>>>

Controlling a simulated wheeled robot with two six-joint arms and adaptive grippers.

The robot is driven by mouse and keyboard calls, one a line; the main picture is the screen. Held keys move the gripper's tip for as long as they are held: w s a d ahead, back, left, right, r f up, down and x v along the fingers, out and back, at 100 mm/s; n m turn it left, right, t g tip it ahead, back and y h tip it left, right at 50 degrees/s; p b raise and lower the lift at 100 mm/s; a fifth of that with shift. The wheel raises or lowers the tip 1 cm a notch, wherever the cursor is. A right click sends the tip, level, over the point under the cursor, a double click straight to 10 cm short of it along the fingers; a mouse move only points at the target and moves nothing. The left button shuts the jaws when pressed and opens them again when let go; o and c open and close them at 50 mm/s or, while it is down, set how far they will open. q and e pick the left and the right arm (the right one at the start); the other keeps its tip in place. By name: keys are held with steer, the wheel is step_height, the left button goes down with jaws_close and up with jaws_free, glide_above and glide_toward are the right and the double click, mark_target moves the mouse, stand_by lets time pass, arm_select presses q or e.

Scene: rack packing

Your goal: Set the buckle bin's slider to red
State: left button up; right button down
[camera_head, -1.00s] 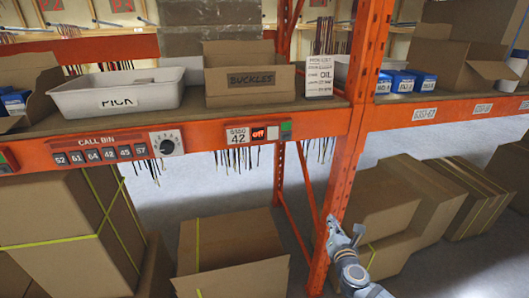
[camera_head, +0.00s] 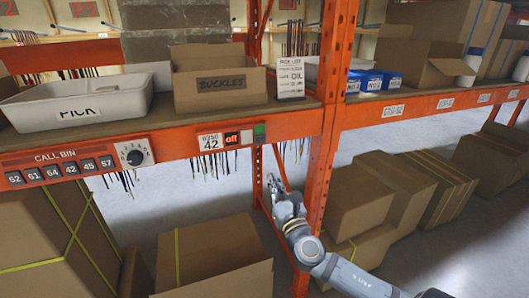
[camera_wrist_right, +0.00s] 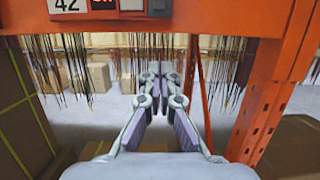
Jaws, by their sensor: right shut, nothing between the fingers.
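The buckle bin is an open cardboard box (camera_head: 219,90) marked BUCKLES on the rack shelf. On the orange beam below it are a label reading 42 (camera_head: 210,141), a red display reading "off" (camera_head: 231,139), a white square (camera_head: 246,137) and a small panel with a green upper part (camera_head: 259,130). I cannot make out which part is the slider. My right gripper (camera_head: 271,183) is shut and empty, below the beam and apart from it. In the right wrist view its fingers (camera_wrist_right: 159,78) point forward under the beam. The panel's dark lower part (camera_wrist_right: 158,8) is cut by the top edge. My left gripper is not in view.
A CALL BIN strip (camera_head: 60,168) with numbered tiles and a knob (camera_head: 134,155) is further left on the beam. An orange upright (camera_head: 322,130) stands right of my gripper. Thin dark strands hang under the beam. Cardboard boxes (camera_head: 215,245) fill the floor below.

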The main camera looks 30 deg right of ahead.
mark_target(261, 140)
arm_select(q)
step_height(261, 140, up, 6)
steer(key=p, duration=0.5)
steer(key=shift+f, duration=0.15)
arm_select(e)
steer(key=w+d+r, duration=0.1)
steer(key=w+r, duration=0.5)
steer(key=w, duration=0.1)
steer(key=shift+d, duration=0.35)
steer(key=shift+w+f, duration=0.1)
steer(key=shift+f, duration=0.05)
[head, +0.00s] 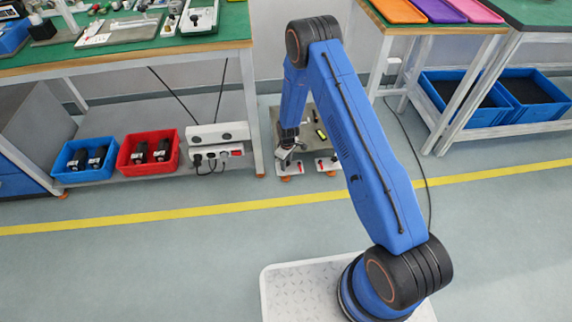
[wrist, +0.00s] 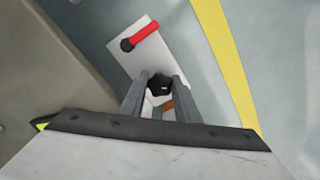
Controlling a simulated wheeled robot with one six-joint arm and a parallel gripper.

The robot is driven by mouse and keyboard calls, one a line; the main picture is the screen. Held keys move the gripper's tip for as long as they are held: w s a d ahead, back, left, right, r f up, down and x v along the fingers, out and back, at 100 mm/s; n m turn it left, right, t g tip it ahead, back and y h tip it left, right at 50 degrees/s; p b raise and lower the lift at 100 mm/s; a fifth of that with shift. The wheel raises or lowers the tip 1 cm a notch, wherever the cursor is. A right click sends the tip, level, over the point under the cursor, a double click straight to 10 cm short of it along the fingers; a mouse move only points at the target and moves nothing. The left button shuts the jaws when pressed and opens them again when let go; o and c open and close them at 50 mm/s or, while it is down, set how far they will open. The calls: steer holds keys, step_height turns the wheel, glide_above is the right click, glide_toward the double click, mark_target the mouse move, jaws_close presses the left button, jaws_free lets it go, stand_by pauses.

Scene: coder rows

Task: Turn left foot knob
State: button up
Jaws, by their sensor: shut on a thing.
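The left foot knob (wrist: 158,85) is a small dark knob at the white foot plate (wrist: 166,50) in the wrist view. My gripper (wrist: 161,80) has one grey finger on each side of the knob and is shut on it. A bit of orange (wrist: 168,105) shows between the fingers. In the head view my gripper (head: 284,157) is down at the left foot plate (head: 290,168), low near the floor; the knob itself is hidden there. The right foot plate (head: 328,164) is apart from my gripper.
A red lever (wrist: 145,35) sits on the foot plate close to my fingers. A workbench (head: 240,25) with a red bin (head: 126,165) and power sockets (head: 217,133) stands left. A table with blue crates (head: 530,88) stands right. The floor around the yellow line (head: 190,211) is clear.

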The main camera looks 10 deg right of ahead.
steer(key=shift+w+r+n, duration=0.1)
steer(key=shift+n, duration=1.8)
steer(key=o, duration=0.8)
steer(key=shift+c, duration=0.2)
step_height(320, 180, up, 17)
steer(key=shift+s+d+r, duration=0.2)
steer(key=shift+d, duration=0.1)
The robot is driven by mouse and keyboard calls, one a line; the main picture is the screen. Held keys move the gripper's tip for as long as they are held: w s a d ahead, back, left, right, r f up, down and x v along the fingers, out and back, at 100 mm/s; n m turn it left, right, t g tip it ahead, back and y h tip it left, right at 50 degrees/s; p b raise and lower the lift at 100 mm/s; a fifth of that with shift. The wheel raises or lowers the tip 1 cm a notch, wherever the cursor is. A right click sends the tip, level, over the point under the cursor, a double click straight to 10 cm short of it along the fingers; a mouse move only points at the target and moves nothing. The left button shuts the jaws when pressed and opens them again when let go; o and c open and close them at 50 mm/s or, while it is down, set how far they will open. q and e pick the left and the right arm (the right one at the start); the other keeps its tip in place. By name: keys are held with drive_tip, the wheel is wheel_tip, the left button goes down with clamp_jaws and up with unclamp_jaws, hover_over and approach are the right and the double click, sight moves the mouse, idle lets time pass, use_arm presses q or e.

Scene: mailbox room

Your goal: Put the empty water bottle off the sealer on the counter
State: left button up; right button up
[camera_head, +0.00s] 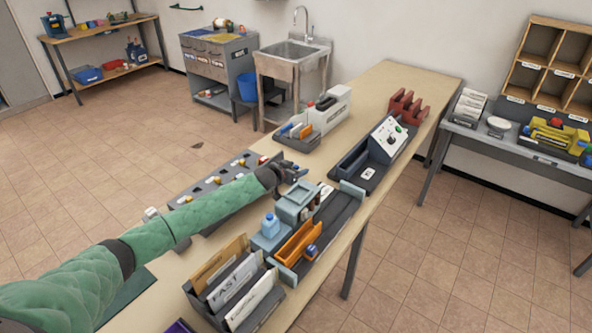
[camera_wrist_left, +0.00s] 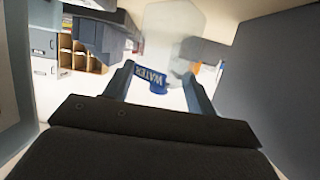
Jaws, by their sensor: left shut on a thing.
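In the left wrist view a clear, translucent water bottle (camera_wrist_left: 172,28) with a blue "WATER" label and a blue cap is between the fingers of my left gripper (camera_wrist_left: 160,88), which is shut on it. In the head view my left gripper (camera_head: 290,173) is over the middle of the counter (camera_head: 402,82); the bottle is too small to make out clearly there. A grey machine with a white dial panel and green button (camera_head: 388,138) stands on the counter to the right of the gripper; I cannot tell for sure that it is the sealer. My right gripper is not in view.
A white machine (camera_head: 328,108) with a red lever stands behind the gripper. Nearer are a blue-grey station (camera_head: 300,206) and a file holder (camera_head: 238,295). The counter's far end is partly bare.

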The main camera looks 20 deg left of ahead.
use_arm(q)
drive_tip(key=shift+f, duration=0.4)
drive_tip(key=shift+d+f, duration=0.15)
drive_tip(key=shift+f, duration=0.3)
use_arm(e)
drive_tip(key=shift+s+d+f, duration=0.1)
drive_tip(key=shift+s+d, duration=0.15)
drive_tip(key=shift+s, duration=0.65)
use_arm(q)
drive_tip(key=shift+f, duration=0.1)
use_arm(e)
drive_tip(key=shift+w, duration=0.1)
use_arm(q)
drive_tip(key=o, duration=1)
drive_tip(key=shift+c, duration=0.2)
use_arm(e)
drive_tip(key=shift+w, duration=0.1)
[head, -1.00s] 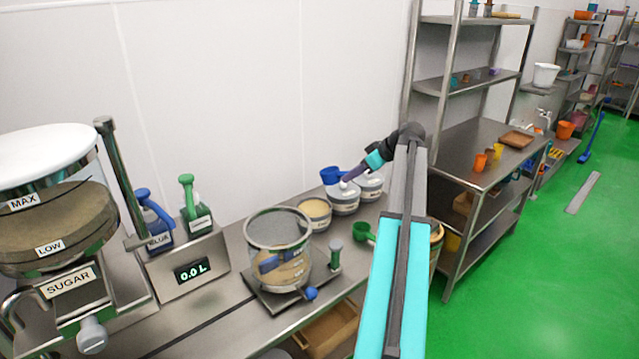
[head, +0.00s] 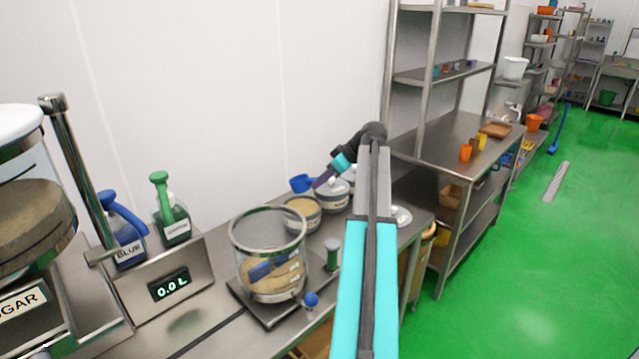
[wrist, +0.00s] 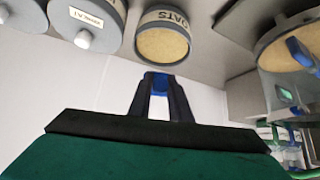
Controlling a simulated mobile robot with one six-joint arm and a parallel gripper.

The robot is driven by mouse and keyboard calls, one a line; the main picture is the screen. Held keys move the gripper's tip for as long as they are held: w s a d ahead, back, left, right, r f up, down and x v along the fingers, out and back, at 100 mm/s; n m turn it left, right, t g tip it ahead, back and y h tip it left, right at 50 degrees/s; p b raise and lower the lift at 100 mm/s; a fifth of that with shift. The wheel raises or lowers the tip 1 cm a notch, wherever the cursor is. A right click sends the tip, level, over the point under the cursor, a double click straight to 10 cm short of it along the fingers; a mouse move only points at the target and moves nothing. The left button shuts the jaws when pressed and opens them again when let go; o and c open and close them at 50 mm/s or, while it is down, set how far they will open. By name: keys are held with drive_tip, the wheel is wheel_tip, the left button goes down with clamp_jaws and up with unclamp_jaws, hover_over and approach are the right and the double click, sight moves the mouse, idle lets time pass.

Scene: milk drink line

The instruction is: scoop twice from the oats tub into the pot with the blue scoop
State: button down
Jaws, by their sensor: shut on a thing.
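My gripper (head: 320,182) is shut on the blue scoop (head: 301,183), which is held above the back edge of the oats tub (head: 303,215). In the wrist view the fingers (wrist: 158,92) close on a blue part of the scoop (wrist: 157,80); its bowl is mostly out of sight there, so I cannot tell whether it holds oats. The oats tub (wrist: 161,18) is open, labelled OATS and filled with tan oats. The clear pot (head: 268,255) stands nearer, left of the tub, with tan contents low inside; it also shows in the wrist view (wrist: 288,80).
Lidded tubs (head: 333,200) stand right of the oats tub, close to the scoop. A dispenser panel with a 0.0 L display (head: 170,284) and blue and green handles is left of the pot. A steel shelf (head: 445,75) rises at the right.

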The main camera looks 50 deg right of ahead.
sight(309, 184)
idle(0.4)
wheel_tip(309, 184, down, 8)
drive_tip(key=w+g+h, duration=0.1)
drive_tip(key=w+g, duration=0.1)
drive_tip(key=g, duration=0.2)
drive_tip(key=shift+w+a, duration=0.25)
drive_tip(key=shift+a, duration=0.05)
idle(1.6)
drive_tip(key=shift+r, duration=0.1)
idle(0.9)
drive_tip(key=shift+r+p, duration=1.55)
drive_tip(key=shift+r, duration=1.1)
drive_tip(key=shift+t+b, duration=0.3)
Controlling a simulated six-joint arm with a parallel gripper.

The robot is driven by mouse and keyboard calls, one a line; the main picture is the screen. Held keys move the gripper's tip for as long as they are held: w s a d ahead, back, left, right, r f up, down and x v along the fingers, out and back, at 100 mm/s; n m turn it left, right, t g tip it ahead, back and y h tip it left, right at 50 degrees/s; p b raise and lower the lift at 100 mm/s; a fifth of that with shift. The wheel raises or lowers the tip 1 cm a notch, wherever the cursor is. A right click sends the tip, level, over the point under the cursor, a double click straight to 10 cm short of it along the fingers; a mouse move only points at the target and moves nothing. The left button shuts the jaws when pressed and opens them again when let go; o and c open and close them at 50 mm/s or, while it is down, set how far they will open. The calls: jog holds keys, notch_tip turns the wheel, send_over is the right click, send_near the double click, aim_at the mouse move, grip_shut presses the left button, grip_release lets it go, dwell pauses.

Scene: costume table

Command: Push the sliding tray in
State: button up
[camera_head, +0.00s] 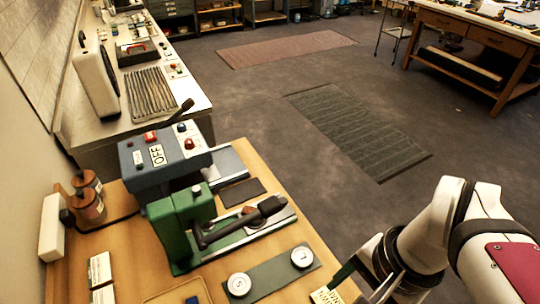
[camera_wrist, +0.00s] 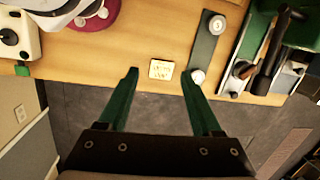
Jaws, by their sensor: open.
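A green press (camera_head: 185,225) with a black lever (camera_head: 240,222) stands on the wooden table. A flat metal slide (camera_head: 262,236) juts right from its foot. A grey-blue box (camera_head: 160,160) marked OFF stands behind it, with a flat grey plate (camera_head: 228,168) at its right side. I cannot tell which of these is the sliding tray. In the wrist view the press (camera_wrist: 305,25) and its lever (camera_wrist: 270,55) are at the upper right. My gripper (camera_wrist: 159,76) has two green fingers, apart and empty, at the table's edge, left of the press. It is partly visible at the lower right of the head view.
A dark green strip (camera_head: 270,276) with two round knobs lies in front of the press. A small label card (camera_wrist: 161,69) lies near the table edge between my fingers in the picture. Two copper-coloured cylinders (camera_head: 88,200) stand at the left. Open floor (camera_head: 350,170) lies beyond the right edge.

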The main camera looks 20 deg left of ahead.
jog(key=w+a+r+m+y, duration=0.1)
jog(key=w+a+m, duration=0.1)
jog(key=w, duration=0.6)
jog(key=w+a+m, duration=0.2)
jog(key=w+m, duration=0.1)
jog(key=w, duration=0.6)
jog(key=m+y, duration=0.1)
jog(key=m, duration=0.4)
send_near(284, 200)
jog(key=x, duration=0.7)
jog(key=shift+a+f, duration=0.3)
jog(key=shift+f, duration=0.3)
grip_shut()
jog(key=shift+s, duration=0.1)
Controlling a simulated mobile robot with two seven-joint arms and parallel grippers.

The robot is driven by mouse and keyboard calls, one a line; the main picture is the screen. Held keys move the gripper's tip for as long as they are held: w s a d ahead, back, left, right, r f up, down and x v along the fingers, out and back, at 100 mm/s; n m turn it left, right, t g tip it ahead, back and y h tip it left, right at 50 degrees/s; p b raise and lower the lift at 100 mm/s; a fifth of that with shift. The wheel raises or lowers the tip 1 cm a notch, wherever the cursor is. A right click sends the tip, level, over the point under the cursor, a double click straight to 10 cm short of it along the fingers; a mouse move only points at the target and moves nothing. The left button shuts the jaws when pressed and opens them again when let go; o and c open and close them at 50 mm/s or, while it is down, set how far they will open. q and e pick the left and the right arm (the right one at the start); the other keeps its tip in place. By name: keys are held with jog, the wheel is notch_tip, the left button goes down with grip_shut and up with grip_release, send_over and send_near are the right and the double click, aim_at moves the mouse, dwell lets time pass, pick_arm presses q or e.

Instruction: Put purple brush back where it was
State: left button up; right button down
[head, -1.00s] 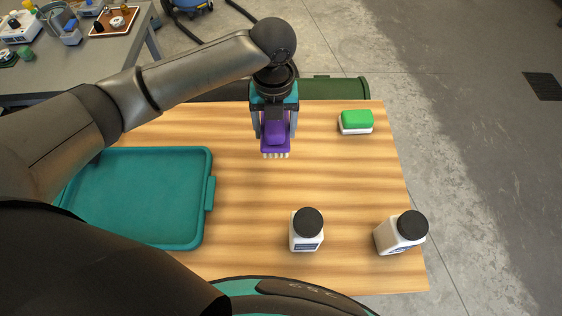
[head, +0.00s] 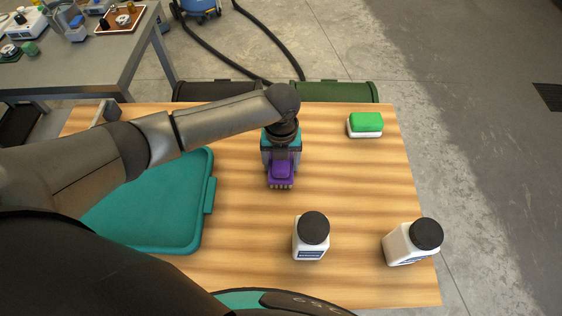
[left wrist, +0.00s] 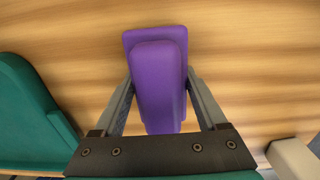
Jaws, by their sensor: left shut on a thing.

<<<

◆ Aim ◆
Give back exactly the lines running from the line that contains "use_arm presses q or e." through the line that contains "State: left button up; right button up", and nothing outside them.

◆ Output for this exercise ◆
The robot is driven by mouse and keyboard calls, one a line; the main picture is the screen. Held keys move the gripper's tip for as long as they are held: w s a d ahead, back, left, right, r f up, down and x v along the fingers, out and back, at 100 mm/s; n m turn it left, right, t g tip it ahead, back and y h tip it left, right at 50 degrees/s; p b raise and lower the lift at 100 mm/s; a fifth of that with shift. The wheel raises or lowers the tip 1 cm a notch, wherever the cursor is. A right click sends the tip, level, over the point under the cursor, a double click straight to 10 cm short of it along the fingers; a mouse move only points at the target and moves nothing. The left button shuts the jaws when pressed and opens them again when let go; o and c open and close them at 50 mm/s or, while it is down, set how far they will open. q and e pick the left and the right arm (the right one at the start); the other keeps its tip in place. By name: keys are held with drive_tip, the wheel is wheel_tip, the left button goes down with clamp_jaws and up with unclamp_jaws, hover_over and approach are the right and the double click, sight moves the mouse, idle lets time pass, use_arm presses q or e.

Scene: mailbox room

Your goal: Put the empty water bottle off the sealer on the counter
State: left button up; right button up

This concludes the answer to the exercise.